PROVIDED RECORDS:
---+---

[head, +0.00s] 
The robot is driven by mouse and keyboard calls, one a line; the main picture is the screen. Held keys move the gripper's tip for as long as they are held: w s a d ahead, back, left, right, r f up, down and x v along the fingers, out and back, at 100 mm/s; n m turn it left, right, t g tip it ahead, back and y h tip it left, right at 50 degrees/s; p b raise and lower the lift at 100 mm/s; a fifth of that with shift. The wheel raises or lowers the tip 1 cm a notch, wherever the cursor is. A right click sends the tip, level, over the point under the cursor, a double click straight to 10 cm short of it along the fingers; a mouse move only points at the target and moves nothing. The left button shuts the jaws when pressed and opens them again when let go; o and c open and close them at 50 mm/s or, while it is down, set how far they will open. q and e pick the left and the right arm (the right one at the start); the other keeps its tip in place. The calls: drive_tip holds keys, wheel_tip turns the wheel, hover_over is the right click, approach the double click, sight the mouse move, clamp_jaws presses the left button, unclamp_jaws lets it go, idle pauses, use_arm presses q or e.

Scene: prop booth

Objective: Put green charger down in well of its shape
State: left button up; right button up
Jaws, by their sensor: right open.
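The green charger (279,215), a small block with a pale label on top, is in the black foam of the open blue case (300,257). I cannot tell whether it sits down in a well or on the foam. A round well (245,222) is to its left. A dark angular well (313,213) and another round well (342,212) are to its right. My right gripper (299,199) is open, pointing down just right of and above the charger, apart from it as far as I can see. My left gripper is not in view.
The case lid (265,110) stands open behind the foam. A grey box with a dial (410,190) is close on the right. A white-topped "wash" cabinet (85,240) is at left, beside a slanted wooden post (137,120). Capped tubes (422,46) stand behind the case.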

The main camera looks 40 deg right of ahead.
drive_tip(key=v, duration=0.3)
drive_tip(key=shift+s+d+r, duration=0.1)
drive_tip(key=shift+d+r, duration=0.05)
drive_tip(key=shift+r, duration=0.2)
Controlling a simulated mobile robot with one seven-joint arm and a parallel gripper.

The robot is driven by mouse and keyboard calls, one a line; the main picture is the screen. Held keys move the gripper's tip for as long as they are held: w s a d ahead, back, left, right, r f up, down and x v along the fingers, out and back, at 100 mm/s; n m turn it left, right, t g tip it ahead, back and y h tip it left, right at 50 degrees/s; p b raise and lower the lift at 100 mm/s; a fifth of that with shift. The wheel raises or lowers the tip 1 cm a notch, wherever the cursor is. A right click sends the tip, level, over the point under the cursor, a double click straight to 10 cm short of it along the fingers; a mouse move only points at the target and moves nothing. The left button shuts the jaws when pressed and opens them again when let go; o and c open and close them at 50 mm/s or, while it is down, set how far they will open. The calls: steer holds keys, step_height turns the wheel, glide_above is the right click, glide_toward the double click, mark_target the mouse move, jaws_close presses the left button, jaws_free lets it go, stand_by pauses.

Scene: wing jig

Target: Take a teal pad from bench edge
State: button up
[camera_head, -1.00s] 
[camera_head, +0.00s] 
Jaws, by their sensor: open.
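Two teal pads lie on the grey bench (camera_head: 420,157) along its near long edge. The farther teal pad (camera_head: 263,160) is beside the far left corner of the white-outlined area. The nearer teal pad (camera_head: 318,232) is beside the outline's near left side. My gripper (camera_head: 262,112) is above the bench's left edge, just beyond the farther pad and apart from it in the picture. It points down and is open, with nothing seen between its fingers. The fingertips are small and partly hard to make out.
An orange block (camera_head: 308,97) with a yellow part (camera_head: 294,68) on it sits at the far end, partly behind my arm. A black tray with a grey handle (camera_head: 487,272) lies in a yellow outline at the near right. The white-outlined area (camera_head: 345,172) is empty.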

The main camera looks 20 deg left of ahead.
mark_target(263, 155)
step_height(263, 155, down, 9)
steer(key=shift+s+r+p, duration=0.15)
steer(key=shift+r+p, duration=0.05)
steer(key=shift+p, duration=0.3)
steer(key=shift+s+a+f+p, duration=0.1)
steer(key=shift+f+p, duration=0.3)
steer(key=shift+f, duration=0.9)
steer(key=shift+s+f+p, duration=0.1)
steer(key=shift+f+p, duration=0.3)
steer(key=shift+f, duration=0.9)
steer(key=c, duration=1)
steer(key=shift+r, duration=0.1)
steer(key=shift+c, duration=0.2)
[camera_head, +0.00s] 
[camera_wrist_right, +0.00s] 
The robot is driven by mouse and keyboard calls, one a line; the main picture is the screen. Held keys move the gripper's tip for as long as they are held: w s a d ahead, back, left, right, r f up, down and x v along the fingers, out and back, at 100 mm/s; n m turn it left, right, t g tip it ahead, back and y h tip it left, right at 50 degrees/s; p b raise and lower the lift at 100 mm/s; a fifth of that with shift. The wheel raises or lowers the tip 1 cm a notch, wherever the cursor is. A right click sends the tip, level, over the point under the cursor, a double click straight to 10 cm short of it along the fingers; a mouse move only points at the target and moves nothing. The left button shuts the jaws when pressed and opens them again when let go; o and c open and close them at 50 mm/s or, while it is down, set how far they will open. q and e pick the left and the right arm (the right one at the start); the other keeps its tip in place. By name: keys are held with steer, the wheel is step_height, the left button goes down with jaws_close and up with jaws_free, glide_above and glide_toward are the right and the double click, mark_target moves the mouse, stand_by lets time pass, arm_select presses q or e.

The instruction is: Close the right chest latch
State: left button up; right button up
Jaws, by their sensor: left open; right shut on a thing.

---+---

REQUIREMENT: Repeat the span of lines that opens with the line holding "The main camera looks 40 deg right of ahead." and closes with the line holding "Controlling a simulated", exactly as it stands.

THE RESPONSE:
The main camera looks 40 deg right of ahead.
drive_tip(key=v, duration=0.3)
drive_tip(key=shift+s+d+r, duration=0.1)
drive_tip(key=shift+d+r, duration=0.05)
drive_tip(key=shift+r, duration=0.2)
Controlling a simulated mobile robot with one seven-joint arm and a parallel gripper.

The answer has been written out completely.